With time alignment being performed with the aid of d&b’s ArrayCalc software and enhanced for the best average response across the whole audience, the subs and J8 hangs themselves all actually acted as part of the sub steering system.
Read with the help of an online viewer, CAD drawings supplied by the venues enabled Halpin to spend less time at each location taking actual measurements with his Leica DISTO S910 laser distance meter while still maintaining a high degree of accuracy.
“Over the course of the tour it became a lot easier for me to extract the measurements I needed from the CAD drawings,” Halpin admits. “I could obtain the heights of the audience areas from the side elevations and much more with incredible accuracy and detail. Just as a crosscheck, we’d take a few select measurements of our own at each location to insure that everything was spot on.”
The full-range cabinets in the flown system received power from d&b D80 amplifiers, and were array processed. Every amplifier, in turn, was connected to a dual, redundant Ethernet network built around Dante-equipped d&b DS10 network bridges falling under OCA control. Lake processing managed signal distribution and house EQ.

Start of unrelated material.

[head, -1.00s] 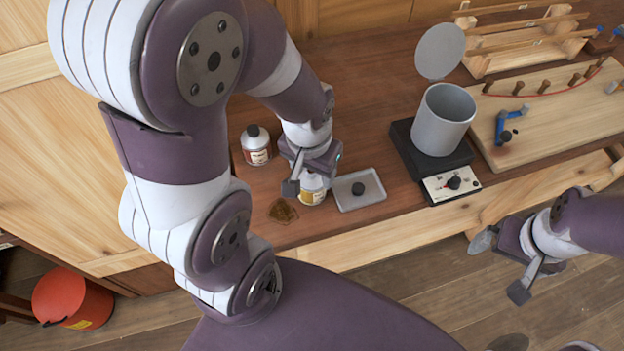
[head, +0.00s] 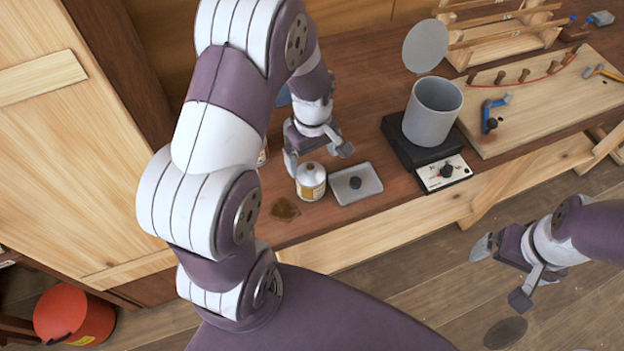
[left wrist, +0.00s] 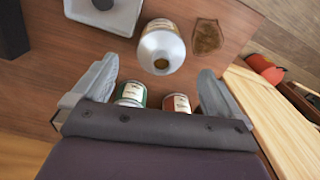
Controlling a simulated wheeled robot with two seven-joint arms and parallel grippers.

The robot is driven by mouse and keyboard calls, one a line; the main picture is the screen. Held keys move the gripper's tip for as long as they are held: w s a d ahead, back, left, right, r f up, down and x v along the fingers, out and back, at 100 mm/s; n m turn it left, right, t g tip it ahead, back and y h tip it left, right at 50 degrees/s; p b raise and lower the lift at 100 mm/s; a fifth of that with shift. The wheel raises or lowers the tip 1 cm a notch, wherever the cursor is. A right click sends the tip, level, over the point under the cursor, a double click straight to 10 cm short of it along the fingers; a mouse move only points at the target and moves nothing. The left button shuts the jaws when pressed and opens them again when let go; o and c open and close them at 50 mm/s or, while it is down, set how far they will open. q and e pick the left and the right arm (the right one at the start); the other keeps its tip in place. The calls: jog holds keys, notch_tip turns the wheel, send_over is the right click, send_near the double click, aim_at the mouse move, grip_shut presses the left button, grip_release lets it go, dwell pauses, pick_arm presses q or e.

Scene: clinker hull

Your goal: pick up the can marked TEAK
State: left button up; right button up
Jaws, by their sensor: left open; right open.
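A white can with a yellow label (head: 311,184) stands upright at the bench front; the left wrist view shows its top (left wrist: 162,48). A can with a red label (left wrist: 177,103) and one with a green label (left wrist: 131,95) show between my left fingers near the palm. In the head view only a sliver of a can (head: 262,156) shows beside my arm. No label is readable, so I cannot tell which is TEAK. My left gripper (head: 318,160) is open and empty, just behind the yellow-labelled can. My right gripper (head: 502,273) is open and empty, off the bench.
A grey tray (head: 368,192) with a dark knob lies right of the yellow-labelled can. A brown patch (head: 285,208) is to its left. A grey pot (head: 433,112) stands on a black hotplate (head: 407,150), further right. A red bucket (head: 74,315) is on the floor.

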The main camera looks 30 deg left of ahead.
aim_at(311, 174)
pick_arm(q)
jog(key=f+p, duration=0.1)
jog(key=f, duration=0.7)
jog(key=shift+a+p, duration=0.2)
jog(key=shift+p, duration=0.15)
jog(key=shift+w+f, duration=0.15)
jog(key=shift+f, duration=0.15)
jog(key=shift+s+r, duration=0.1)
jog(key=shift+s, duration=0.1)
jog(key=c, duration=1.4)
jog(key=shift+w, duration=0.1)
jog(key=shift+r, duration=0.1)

“I’ve been incorporating redundancy like this within my designs for the last couple of years,” Halpin concludes. “Although the management tools to guide these capabilities have been available in software, taking advantage of them isn’t something that’s easy for everyone to do. Over time, and with feedback to the manufacturers from early adopters like me, the process will continue to get easier.
“A long time ago a friend of mine told me there are three rules of audio: One, make noise. Two, keep making noise. And three, don’t stop making noise. That’s why redundancy in a system makes sense. I can’t protect against everything, but it makes it as difficult as possible to stop making noise.”